Since the media industry emerged, the amount of information has skyrocketed. The pace at which it spreads is truly impressive. There have been meaningful changes in the entire process. More and more consumers are choosing online magazines, live-streaming services, and VOD platforms instead of traditional TV and paper periodicals. But not all media companies have the necessary technology to protect their content and readers’ and viewers’ personal data. According to BlueVoyant research, approximately half of existing multimedia software solutions have serious vulnerabilities. What makes cybersecurity in media essential? What media cybersecurity strategies should you adopt to protect your business and customers?

Protection of the media and entertainment industry: is it strong enough?

Intellectual property is the bread and butter for media companies such as Andersen. That’s why they need to protect distributed or archived content from pirates and hackers. If a company doesn’t do it, it will lose money. According to Statista, an amount would equal $3.15 million. In more serious cases, a business will lose prestige and the target audience, which often leads to bankruptcy.

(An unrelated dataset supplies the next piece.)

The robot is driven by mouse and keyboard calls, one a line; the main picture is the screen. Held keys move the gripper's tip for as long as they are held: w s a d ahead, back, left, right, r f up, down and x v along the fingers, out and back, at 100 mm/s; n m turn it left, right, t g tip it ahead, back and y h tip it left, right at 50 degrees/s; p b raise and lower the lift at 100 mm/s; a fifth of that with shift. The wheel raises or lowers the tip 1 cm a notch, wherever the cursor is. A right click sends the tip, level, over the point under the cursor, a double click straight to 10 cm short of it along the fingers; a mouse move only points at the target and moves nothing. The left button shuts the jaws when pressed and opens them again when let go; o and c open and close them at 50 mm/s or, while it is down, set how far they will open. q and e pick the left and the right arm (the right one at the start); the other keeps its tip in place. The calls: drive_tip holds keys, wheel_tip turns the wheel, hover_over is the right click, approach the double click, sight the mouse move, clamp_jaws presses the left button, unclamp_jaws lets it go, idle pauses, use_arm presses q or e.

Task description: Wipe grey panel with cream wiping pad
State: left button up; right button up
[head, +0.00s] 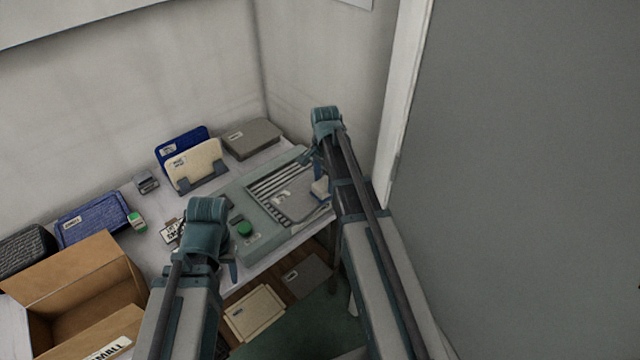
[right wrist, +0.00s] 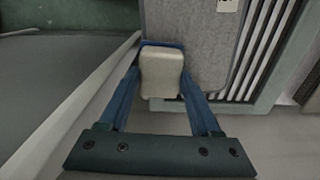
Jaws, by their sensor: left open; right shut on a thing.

Cybersecurity specialists mention five main reasons for insufficient media and entertainment protection:

Distributing content over an IP network causes security issues.

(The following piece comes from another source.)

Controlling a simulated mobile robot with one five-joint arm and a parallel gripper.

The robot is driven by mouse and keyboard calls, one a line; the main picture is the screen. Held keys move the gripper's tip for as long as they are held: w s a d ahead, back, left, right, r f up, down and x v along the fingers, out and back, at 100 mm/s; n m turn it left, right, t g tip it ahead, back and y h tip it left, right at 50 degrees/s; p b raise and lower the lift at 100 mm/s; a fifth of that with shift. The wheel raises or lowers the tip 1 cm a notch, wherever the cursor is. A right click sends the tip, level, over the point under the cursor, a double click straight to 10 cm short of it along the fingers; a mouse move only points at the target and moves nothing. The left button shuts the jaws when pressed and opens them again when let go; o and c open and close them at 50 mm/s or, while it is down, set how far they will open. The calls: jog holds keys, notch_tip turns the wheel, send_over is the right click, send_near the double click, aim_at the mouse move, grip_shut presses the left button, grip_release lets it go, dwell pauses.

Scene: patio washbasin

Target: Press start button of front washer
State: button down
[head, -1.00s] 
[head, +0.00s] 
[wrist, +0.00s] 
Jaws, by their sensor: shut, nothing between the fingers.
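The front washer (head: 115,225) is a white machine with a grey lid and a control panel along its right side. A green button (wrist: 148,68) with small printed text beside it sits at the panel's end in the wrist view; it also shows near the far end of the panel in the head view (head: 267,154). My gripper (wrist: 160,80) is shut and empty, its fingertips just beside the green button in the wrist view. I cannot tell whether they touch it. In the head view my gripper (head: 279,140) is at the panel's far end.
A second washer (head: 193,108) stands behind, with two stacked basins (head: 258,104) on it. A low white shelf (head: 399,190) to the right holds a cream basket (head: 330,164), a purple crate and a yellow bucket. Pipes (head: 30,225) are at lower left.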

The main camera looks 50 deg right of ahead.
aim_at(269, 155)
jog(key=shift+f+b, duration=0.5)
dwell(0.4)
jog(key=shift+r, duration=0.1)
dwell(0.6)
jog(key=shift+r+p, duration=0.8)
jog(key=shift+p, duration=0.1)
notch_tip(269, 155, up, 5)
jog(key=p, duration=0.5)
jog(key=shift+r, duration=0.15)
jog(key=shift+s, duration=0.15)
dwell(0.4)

Although the cloud and IP have provided unique opportunities for distributing and selling content, hackers are targeting cloud media data centres. Malefactors are constantly looking for vulnerabilities in them and ways to steal premium content or user information.

Media companies have no robust system for responding to attacks. 

Numerous organizations are unprepared for cyberattacks or don’t know how to deal with them. They don’t have an immediate incident response plan. Thus, they don’t know how to identify an attack, prevent it, or deal with its consequences efficiently.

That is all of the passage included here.